* [REQUIRED TASK]:
Retype the records that come next, word for word.
-------- ENTRIES
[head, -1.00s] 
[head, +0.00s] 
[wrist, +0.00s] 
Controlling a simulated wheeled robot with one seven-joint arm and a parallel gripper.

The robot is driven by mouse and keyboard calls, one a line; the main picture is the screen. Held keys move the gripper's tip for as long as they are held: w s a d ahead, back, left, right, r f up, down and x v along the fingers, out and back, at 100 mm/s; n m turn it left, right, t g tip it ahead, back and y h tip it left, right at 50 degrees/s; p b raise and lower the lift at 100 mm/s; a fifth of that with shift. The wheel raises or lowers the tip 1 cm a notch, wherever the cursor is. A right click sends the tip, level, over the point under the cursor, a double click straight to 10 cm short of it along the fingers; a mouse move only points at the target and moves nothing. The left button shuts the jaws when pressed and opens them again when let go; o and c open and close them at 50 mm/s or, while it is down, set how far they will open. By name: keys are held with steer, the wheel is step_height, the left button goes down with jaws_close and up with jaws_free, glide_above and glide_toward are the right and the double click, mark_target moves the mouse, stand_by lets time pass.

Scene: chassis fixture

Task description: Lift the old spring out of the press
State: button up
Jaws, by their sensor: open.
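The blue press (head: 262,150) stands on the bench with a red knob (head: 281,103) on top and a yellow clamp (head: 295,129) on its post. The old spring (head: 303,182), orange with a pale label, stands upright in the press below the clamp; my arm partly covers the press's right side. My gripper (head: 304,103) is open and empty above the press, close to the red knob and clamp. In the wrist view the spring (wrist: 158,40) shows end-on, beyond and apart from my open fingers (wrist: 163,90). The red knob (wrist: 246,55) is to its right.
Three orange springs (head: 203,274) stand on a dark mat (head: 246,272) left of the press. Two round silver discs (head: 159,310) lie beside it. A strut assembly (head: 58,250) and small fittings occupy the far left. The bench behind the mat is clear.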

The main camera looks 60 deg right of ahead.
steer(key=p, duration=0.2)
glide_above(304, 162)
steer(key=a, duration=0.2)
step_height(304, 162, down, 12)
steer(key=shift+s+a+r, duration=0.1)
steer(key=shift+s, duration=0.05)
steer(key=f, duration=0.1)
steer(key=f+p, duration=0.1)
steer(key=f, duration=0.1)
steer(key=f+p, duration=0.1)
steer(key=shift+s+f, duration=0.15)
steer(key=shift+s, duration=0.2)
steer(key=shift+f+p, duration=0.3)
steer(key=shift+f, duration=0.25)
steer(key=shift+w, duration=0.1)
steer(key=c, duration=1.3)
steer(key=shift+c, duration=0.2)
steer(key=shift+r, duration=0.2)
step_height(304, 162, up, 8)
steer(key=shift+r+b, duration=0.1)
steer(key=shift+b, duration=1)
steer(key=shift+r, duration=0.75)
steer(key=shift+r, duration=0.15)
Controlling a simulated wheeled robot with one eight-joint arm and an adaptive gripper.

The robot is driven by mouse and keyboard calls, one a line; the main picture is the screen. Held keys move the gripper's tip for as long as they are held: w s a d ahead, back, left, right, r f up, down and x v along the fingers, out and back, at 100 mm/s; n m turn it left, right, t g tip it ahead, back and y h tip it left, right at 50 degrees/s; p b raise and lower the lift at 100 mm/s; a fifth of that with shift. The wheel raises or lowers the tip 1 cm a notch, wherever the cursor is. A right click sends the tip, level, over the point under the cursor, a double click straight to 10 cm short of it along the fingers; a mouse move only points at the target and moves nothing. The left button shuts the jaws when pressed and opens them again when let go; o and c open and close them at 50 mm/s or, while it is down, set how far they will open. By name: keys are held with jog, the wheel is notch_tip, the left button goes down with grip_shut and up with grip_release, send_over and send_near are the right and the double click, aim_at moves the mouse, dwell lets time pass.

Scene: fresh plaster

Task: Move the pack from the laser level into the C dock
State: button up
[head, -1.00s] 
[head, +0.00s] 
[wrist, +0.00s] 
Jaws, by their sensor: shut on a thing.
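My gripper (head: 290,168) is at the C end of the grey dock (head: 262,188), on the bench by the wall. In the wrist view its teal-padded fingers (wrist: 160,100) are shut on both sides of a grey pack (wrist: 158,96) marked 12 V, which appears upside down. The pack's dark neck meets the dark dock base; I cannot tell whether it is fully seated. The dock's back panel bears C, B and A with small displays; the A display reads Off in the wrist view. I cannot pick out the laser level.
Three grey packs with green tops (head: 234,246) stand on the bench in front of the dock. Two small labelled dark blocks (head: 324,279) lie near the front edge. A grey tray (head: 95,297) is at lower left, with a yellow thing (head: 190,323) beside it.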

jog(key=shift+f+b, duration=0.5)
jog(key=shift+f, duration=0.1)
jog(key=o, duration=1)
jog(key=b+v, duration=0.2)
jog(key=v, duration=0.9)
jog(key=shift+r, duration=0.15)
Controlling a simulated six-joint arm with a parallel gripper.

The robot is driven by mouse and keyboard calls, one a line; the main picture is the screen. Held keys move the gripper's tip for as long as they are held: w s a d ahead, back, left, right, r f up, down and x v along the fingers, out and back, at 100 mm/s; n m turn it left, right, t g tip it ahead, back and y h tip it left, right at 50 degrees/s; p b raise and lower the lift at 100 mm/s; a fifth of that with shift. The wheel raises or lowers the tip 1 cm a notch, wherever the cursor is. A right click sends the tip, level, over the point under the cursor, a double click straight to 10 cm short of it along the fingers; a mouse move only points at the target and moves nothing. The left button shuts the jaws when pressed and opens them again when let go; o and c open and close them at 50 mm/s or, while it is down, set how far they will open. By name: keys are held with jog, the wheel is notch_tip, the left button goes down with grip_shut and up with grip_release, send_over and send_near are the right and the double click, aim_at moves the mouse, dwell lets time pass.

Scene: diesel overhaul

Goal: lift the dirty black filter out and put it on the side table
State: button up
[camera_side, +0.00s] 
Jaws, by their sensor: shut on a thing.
----------------
* [TASK OUTPUT]:
[head, -1.00s] 
[head, +0.00s] 
[wrist, +0.00s] 
Controlling a simulated wheeled robot with one seven-joint arm and a parallel gripper.

The robot is driven by mouse and keyboard calls, one a line; the main picture is the screen. Held keys move the gripper's tip for as long as they are held: w s a d ahead, back, left, right, r f up, down and x v along the fingers, out and back, at 100 mm/s; n m turn it left, right, t g tip it ahead, back and y h tip it left, right at 50 degrees/s; p b raise and lower the lift at 100 mm/s; a fifth of that with shift. The wheel raises or lowers the tip 1 cm a notch, wherever the cursor is. A right click sends the tip, level, over the point under the cursor, a double click straight to 10 cm short of it along the fingers; a mouse move only points at the target and moves nothing. The left button shuts the jaws when pressed and opens them again when let go; o and c open and close them at 50 mm/s or, while it is down, set how far they will open. By name: keys are held with steer, the wheel is step_height, the left button goes down with jaws_close and up with jaws_free, glide_above and glide_toward are the right and the double click, mark_target moves the mouse, stand_by lets time pass.

Scene: chassis fixture

Task description: Lift the old spring out of the press
State: button up
Jaws, by their sensor: open.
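The blue press (head: 262,150) stands on the bench with a red knob (head: 281,103) on top and a yellow clamp (head: 295,129) on its post. The old spring (head: 303,182), orange with a pale label, stands upright in the press below the clamp; my arm partly covers the press's right side. My gripper (head: 304,103) is open and empty above the press, close to the red knob and clamp. In the wrist view the spring (wrist: 158,40) shows end-on, beyond and apart from my open fingers (wrist: 163,90). The red knob (wrist: 246,55) is to its right.
Three orange springs (head: 203,274) stand on a dark mat (head: 246,272) left of the press. Two round silver discs (head: 159,310) lie beside it. A strut assembly (head: 58,250) and small fittings occupy the far left. The bench behind the mat is clear.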

The main camera looks 60 deg right of ahead.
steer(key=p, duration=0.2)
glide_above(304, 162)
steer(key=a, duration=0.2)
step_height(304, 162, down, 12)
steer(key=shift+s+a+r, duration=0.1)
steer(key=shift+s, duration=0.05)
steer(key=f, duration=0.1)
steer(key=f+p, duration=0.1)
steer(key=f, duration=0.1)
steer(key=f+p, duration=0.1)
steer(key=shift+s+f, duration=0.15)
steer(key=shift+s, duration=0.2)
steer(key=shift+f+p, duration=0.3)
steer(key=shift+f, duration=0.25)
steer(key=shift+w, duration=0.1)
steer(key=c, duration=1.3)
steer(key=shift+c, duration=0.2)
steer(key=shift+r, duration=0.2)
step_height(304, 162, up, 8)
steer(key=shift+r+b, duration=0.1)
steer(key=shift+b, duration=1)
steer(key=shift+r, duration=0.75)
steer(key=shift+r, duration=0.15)
Controlling a simulated wheeled robot with one eight-joint arm and an adaptive gripper.

The robot is driven by mouse and keyboard calls, one a line; the main picture is the screen. Held keys move the gripper's tip for as long as they are held: w s a d ahead, back, left, right, r f up, down and x v along the fingers, out and back, at 100 mm/s; n m turn it left, right, t g tip it ahead, back and y h tip it left, right at 50 degrees/s; p b raise and lower the lift at 100 mm/s; a fifth of that with shift. The wheel raises or lowers the tip 1 cm a notch, wherever the cursor is. A right click sends the tip, level, over the point under the cursor, a double click straight to 10 cm short of it along the fingers; a mouse move only points at the target and moves nothing. The left button shuts the jaws when pressed and opens them again when let go; o and c open and close them at 50 mm/s or, while it is down, set how far they will open. By name: keys are held with jog, the wheel is notch_tip, the left button goes down with grip_shut and up with grip_release, send_over and send_near are the right and the double click, aim_at moves the mouse, dwell lets time pass.

Scene: fresh plaster

Task: Move the pack from the laser level into the C dock
State: button up
[head, -1.00s] 
[head, +0.00s] 
[wrist, +0.00s] 
Jaws, by their sensor: shut on a thing.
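My gripper (head: 290,168) is at the C end of the grey dock (head: 262,188), on the bench by the wall. In the wrist view its teal-padded fingers (wrist: 160,100) are shut on both sides of a grey pack (wrist: 158,96) marked 12 V, which appears upside down. The pack's dark neck meets the dark dock base; I cannot tell whether it is fully seated. The dock's back panel bears C, B and A with small displays; the A display reads Off in the wrist view. I cannot pick out the laser level.
Three grey packs with green tops (head: 234,246) stand on the bench in front of the dock. Two small labelled dark blocks (head: 324,279) lie near the front edge. A grey tray (head: 95,297) is at lower left, with a yellow thing (head: 190,323) beside it.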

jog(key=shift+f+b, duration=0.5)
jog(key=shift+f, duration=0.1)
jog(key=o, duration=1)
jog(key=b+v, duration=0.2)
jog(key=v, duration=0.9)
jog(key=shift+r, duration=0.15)
Controlling a simulated six-joint arm with a parallel gripper.

The robot is driven by mouse and keyboard calls, one a line; the main picture is the screen. Held keys move the gripper's tip for as long as they are held: w s a d ahead, back, left, right, r f up, down and x v along the fingers, out and back, at 100 mm/s; n m turn it left, right, t g tip it ahead, back and y h tip it left, right at 50 degrees/s; p b raise and lower the lift at 100 mm/s; a fifth of that with shift. The wheel raises or lowers the tip 1 cm a notch, wherever the cursor is. A right click sends the tip, level, over the point under the cursor, a double click straight to 10 cm short of it along the fingers; a mouse move only points at the target and moves nothing. The left button shuts the jaws when pressed and opens them again when let go; o and c open and close them at 50 mm/s or, while it is down, set how far they will open. By name: keys are held with jog, the wheel is notch_tip, the left button goes down with grip_shut and up with grip_release, send_over and send_near are the right and the double click, aim_at moves the mouse, dwell lets time pass.

Scene: diesel overhaul

Goal: lift the dirty black filter out and put it on the side table
State: button up
[camera_side, +0.00s] 
Jaws, by their sensor: shut on a thing.

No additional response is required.